3.2 Updates and Modifications
SaaS may include modifications, Updates, New Releases, or additions at Hyperbots’ discretion and may be subject to an additional cost. Continued
use of the Software after any Update or New Release will be deemed acceptance. Hyperbots may charge additional fees or require a separate subscription agreement for new functionalities not covered in the initial scope, including any Value Added Features. Hyperbots will not be liable for Updates or New Releases that conform to the applicable release notes or those accepted by the Customer.
3.3 Terms of Use
The Subscription is provided solely for the Customer’s internal business purposes, and the Customer shall: (a) ensure that neither it nor its personnel license, sublicense, sell, resell, transfer, assign, distribute, make available to any third party, modify, create derivative works from, frame, mirror, reverse engineer, or otherwise attempt to build a competitive product using the Software; (b) refrain from circumventing or disabling any security or technical features or using automated tools or software that could disrupt or threaten the Software’s operation; (c) authorize and manage access for authorized users and maintain the security of all access credentials; (d) promptly notify Hyperbots of any unauthorized use or security breach; (e) comply with Applicable Laws and ensure all information provided is accurate and complete; and (f) ensure that all authorized users comply with this Agreement, use the Subscription solely for internal business purposes, do not engage in illegal or disruptive activities, do not attempt to access unauthorized materials, and do not interfere with the Software’s security or operation.
3.4 Access
The Customer shall designate an administrator (“Administrator User”) who will be granted access to the Software to use the Subscription. The Administrator User shall manage and configure user access and permissions within the SaaS to monitor use, prevent misuse, and to promptly report any security breaches or unauthorized access to Hyperbots. The Customer shall be liable for all actions of the Administrator User and any users authorized by the Administrator User. Hyperbots shall use commercially reasonable efforts to maintain availability and access to the SaaS, subject to downtime resulting from any maintenance, repairs, or upgrades. Hyperbots will, where reasonably possible, provide advance notice of any planned downtime
Subscription Fee
4.1 In consideration of the Subscription, the Customer shall pay the subscription fee in the manner set out in the applicable Order Form (“Subscription Fee”). If any payment is overdue, Hyperbots shall provide a written notice and 15 (Fifteen) days’ grace period before suspension. If the amounts due under this Agreement are not received by the end of the above-mentioned grace period, then forthwith upon the lapse of the grace period, the overdue amounts shall accrue interest at the rate of 1.5% (One point five per cent) per month or the maximum rate permitted by Applicable Law, which is higher, until all the outstanding amounts are paid in full. All payments are exclusive of applicable taxes, which shall be borne by the Customer.
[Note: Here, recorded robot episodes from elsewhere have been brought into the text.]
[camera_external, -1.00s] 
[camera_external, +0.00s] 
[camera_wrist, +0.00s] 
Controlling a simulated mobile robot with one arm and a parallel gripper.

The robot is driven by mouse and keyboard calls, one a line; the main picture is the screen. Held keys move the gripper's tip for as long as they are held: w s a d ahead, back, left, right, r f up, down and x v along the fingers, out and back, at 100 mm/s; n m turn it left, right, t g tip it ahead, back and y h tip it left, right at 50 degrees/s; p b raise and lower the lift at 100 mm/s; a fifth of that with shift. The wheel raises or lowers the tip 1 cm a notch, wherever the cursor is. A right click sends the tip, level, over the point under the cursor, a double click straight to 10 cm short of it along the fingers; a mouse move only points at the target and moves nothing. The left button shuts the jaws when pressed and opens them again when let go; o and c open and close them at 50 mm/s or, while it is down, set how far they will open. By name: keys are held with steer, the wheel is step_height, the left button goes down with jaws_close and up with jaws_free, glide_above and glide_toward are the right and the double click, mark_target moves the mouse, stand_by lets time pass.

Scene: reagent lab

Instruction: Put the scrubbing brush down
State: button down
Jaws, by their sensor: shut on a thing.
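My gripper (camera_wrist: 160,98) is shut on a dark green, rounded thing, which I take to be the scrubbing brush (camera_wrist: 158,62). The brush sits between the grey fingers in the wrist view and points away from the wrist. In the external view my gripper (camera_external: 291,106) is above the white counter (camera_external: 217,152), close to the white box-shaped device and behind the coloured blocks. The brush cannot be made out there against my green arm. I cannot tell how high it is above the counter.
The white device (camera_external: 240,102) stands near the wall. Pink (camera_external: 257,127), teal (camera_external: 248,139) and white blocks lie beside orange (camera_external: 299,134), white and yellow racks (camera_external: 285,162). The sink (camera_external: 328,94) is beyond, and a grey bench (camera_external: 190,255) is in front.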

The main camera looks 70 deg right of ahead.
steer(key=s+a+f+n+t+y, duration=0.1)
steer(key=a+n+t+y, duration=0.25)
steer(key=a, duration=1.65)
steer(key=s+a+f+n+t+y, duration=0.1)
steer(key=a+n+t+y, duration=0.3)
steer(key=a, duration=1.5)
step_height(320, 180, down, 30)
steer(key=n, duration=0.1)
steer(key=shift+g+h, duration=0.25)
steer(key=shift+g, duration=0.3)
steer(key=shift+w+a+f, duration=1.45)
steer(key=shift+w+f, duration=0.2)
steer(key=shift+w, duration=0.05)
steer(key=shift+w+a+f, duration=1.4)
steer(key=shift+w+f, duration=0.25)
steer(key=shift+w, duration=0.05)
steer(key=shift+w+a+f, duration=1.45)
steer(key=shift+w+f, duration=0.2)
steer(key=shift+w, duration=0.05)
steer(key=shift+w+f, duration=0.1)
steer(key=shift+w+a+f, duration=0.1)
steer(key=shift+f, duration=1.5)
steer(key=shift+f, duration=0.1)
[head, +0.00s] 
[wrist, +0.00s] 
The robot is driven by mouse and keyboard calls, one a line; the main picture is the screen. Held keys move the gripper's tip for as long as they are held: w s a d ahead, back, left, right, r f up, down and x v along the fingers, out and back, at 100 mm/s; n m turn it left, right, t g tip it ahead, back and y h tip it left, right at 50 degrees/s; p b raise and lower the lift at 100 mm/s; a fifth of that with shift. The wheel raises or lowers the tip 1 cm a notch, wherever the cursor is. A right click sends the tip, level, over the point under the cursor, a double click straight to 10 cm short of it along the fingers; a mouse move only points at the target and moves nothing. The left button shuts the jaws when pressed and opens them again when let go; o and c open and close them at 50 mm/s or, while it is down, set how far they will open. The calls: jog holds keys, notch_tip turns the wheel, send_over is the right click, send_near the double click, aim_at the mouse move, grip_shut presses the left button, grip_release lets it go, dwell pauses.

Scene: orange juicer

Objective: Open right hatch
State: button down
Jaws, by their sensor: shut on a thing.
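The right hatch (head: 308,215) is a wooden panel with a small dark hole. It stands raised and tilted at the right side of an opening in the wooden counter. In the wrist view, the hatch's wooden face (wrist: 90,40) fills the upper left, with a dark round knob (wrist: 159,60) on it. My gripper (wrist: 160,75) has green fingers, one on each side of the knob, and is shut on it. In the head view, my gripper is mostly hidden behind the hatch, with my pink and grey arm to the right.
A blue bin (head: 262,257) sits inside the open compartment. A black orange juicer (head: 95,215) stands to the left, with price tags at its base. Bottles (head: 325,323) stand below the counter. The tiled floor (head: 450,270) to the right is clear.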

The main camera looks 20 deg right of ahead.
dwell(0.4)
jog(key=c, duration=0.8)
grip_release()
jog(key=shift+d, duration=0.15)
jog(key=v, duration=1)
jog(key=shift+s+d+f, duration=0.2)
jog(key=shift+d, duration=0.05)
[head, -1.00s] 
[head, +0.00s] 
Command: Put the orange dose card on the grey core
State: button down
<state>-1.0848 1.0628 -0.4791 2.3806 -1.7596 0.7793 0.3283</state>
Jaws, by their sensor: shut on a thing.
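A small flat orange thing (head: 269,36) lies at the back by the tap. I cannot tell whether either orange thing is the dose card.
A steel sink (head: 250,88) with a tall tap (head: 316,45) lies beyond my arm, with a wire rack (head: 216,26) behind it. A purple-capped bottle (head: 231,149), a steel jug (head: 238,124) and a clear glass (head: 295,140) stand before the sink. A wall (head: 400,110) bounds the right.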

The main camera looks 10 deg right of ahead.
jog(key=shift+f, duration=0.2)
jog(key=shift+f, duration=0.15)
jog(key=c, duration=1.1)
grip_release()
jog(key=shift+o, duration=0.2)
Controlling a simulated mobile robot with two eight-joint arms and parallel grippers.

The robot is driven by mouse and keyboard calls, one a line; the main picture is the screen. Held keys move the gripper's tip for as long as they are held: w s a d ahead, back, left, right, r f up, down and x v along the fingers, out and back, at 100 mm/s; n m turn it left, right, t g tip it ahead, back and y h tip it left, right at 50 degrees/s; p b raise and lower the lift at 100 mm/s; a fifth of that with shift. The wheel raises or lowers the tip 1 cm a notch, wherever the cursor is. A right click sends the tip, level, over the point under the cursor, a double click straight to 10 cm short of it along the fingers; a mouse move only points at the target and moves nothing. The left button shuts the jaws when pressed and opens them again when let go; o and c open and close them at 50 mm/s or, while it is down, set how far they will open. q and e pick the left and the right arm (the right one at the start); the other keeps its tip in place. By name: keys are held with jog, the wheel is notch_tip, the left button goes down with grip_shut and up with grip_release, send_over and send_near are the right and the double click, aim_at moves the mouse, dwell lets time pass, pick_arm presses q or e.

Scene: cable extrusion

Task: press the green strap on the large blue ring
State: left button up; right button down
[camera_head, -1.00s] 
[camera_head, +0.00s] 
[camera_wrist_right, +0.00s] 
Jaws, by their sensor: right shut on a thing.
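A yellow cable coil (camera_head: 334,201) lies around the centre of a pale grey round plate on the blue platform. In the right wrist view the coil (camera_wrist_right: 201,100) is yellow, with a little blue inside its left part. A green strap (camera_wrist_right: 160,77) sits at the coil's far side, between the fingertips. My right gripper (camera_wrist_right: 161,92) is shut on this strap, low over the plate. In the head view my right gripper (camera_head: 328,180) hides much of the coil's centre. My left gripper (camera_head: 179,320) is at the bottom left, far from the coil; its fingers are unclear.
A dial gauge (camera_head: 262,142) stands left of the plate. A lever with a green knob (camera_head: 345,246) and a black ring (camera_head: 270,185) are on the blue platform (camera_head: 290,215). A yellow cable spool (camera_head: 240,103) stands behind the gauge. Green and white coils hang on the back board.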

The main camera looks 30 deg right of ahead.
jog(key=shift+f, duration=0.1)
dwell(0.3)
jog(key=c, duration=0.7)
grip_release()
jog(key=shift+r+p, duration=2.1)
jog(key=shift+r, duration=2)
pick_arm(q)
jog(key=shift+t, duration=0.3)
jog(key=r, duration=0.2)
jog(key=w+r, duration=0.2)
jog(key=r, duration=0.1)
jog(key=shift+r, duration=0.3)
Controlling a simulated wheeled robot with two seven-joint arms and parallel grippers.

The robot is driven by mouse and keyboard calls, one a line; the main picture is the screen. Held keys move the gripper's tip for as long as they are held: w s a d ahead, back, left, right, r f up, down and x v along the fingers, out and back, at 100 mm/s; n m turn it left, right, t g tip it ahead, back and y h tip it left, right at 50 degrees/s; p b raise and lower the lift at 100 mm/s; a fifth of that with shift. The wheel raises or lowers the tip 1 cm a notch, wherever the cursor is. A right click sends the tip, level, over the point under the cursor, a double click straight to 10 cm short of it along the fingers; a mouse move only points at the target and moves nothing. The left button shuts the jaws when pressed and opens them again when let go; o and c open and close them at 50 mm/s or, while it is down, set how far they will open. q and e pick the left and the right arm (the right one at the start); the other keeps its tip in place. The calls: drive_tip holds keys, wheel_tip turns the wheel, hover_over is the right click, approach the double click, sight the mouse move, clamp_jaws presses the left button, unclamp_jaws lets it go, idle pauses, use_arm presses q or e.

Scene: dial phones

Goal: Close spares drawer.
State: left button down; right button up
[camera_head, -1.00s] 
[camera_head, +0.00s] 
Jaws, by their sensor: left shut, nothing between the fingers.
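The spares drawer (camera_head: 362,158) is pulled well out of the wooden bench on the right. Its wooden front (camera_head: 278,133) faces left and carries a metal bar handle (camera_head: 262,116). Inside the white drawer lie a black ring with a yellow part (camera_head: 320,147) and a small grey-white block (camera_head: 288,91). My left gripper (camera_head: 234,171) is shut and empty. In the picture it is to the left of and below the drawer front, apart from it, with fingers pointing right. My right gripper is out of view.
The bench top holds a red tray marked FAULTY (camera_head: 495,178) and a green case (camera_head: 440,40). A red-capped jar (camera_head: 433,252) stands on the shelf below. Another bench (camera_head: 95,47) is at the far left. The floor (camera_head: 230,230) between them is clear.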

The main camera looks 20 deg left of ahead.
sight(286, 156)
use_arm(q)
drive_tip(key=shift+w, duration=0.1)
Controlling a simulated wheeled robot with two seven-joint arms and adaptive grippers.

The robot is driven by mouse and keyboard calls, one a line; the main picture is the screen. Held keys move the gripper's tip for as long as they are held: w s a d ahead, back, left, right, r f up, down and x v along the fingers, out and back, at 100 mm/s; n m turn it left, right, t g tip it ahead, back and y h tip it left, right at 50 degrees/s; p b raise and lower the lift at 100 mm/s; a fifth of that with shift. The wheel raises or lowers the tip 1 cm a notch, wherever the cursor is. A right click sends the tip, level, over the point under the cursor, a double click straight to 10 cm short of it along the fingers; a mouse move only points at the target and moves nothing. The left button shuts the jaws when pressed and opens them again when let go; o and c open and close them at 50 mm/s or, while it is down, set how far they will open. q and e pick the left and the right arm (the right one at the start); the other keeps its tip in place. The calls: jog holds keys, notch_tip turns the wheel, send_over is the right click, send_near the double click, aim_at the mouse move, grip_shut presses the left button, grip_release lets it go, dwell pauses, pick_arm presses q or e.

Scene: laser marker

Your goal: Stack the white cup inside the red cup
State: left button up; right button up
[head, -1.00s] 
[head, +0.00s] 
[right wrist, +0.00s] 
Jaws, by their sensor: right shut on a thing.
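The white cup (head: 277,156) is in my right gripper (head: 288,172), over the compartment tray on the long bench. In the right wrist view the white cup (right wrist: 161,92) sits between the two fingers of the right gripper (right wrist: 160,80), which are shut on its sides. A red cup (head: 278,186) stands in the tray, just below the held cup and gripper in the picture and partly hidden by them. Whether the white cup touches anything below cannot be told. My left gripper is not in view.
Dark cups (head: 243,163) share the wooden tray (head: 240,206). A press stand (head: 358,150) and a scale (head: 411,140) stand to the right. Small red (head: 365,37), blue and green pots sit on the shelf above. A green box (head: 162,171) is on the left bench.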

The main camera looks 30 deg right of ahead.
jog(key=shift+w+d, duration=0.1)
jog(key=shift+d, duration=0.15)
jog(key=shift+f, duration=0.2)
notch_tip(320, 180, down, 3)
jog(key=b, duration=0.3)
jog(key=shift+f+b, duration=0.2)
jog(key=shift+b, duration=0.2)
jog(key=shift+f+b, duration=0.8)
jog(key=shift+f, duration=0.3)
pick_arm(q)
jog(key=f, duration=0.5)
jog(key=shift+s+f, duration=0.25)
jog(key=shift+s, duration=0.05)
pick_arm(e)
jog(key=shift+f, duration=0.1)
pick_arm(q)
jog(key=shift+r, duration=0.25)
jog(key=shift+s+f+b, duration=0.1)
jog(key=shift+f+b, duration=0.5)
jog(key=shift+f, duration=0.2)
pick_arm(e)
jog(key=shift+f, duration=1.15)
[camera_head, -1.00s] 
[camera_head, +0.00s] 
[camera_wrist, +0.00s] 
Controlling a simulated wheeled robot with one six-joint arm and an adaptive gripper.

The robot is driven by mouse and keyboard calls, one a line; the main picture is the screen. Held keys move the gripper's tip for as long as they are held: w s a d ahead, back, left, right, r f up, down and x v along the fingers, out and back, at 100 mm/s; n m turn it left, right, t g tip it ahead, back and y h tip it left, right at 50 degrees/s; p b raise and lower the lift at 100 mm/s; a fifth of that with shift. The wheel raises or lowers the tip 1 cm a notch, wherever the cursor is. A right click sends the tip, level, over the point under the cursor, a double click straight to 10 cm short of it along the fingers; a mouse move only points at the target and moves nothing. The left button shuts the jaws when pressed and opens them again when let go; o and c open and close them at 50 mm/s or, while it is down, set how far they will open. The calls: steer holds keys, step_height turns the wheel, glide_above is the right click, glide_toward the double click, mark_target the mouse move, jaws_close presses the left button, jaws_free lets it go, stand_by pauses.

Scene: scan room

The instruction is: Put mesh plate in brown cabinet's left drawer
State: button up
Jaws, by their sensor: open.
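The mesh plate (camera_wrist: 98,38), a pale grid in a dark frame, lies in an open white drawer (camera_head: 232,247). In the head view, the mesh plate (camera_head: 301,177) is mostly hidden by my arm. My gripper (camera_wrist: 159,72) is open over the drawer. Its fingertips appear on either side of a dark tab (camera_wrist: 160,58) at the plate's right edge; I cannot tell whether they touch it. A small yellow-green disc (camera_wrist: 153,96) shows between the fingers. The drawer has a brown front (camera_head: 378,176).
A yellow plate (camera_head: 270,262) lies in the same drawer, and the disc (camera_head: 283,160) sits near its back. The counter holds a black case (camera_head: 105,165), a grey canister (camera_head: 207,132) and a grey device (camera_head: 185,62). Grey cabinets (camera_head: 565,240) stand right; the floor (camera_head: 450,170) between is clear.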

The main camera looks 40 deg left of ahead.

Hyperbots’ right to suspend Customer’s access to the SaaS
5.1 Hyperbots may suspend the Customer’s right to access or use any portion or all of the SaaS immediately upon notice to the Customer if it determines that: (a) the Customer’s use of SaaS: (i) poses a security risk, (ii) may adversely impact Hyperbots’ services, (iii) may subject Hyperbots or any third party to liability, or (iv) may be fraudulent; (b) the Customer is in breach of this Agreement, including delinquent payment obligations under Clause 4; or (c) the Customer ceases to operate in the ordinary course, makes an assignment for the benefit of creditors, or becomes the subject of any bankruptcy, reorganization, liquidation, dissolution, or similar proceeding.
5.2 If Hyperbots suspends the Customer’s right to access or use the SaaS in accordance with Clause 5.1 above, the Customer shall remain responsible for all Subscription Fees incurred through the date of suspension. Hyperbots’ right to suspend access is in addition to its right to terminate this Agreement pursuant to Clause 8 and any other remedies available at law or equity.
Confidentiality and Data Protection
6.1 The Customer shall not (a) disclose Confidential Information to any third party; or (b) allow any third party to copy, adapt, modify, update, or edit the Confidential Information. The Customer shall protect the Confidential Information with no less than reasonable care and restrict disclosure only to employees and consultants who need to know it for this Agreement and who are bound by confidentiality obligations no less restrictive. The Customer shall promptly inform Hyperbots of any unauthorized use or disclosure.
6.2 The confidentiality obligations shall not apply to information that: (a) becomes public without breach; (b) was known to the Customer without confidentiality obligations; (c) is disclosed with Hyperbots’ prior written approval; or (d) must be disclosed under law or court/agency order, provided the Customer gives prior written notice to Hyperbots to the extent permitted and discloses only as necessary.
6.3 Upon Hyperbots’ written request, the Customer shall return or destroy all Confidential Information and certify the same. Confidentiality obligations continue for 5 (Five) years after such return or destruction or for such longer period as may be notified by Hyperbots.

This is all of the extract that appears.